Beadle Bamford and Mrs. Lovett used Axford as a foil and joined him at the piano to sing music-hall style which really tied the venue into the theme of the piece. The cast seemed to be ghosts from the Music Hall and were appropriately costumed by Ashley-Simone Kirchner. The make-up on only a few was too much for me. The four-piece band was superb and the amplification (occasionally employing echo effects, design by Chuck Kraus) was crystalline. This show is nearly sung through and the band and the staging constantly dovetail one song and scene onto the other so that there is no break for applause throughout the show. Very impressive.

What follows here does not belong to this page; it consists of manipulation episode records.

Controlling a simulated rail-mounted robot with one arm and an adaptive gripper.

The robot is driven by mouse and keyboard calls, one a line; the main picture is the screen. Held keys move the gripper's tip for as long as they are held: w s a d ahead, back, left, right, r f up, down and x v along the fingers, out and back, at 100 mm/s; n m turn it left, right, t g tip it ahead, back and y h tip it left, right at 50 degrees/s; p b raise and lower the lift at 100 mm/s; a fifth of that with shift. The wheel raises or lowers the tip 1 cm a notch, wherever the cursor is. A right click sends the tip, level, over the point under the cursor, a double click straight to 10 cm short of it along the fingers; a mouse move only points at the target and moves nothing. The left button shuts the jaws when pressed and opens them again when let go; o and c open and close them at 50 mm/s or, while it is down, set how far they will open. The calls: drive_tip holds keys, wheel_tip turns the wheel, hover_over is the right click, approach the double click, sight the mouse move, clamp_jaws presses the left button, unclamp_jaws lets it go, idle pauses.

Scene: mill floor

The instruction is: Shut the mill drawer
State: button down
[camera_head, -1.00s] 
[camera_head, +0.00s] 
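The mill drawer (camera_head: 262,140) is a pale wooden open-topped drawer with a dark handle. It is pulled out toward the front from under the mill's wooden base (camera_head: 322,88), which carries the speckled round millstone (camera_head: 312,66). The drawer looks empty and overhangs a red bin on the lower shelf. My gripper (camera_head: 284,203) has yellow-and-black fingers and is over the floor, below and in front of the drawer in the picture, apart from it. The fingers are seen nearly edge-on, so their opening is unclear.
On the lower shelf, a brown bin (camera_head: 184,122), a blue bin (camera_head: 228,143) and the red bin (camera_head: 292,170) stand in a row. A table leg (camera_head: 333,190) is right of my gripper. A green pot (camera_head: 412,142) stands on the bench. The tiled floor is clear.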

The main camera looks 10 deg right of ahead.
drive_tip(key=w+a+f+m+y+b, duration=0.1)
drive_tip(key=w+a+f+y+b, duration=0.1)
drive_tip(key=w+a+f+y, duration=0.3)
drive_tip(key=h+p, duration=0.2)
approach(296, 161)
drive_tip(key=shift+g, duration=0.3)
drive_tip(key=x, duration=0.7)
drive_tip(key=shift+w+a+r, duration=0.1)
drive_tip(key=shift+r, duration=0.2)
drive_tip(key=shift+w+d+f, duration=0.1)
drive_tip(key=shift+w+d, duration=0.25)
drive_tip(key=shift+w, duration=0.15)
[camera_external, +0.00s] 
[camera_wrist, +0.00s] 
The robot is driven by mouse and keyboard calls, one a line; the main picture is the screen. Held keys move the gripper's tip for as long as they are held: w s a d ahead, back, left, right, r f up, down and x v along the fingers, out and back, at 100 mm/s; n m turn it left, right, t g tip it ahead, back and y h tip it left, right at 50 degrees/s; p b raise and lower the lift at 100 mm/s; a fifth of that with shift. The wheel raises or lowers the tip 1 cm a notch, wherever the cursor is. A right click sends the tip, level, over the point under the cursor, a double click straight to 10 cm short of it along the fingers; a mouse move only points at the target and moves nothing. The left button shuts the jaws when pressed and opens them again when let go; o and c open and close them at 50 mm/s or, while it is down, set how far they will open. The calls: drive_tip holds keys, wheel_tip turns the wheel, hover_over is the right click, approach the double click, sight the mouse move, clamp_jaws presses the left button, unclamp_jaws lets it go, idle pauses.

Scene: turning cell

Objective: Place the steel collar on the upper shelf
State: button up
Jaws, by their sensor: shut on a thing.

“Sweeney Todd: The Demon Barber of Fleet Street” by Stephen Sondheim and Hugh Wheeler is about the haves and the have-nots. It’s about the perversion of justice and societal norms to the point where citizens consume themselves and each other when civilization’s constructs fail them. It is an entertainment that will fire your conscience, heart and imagination. A towering achievement in the American musical theater canon. If you have never seen it onstage, now is an optimum time to catch it and this is a superb production of it.
An extraordinary cast, inventive and creative staging in a Capital Region landmark treasure on “Sweeney Todd,” a show with forceful themes makes Playhouse Stage Company’s production of this 20th century American musical theater classic a must-see. Don’t miss it!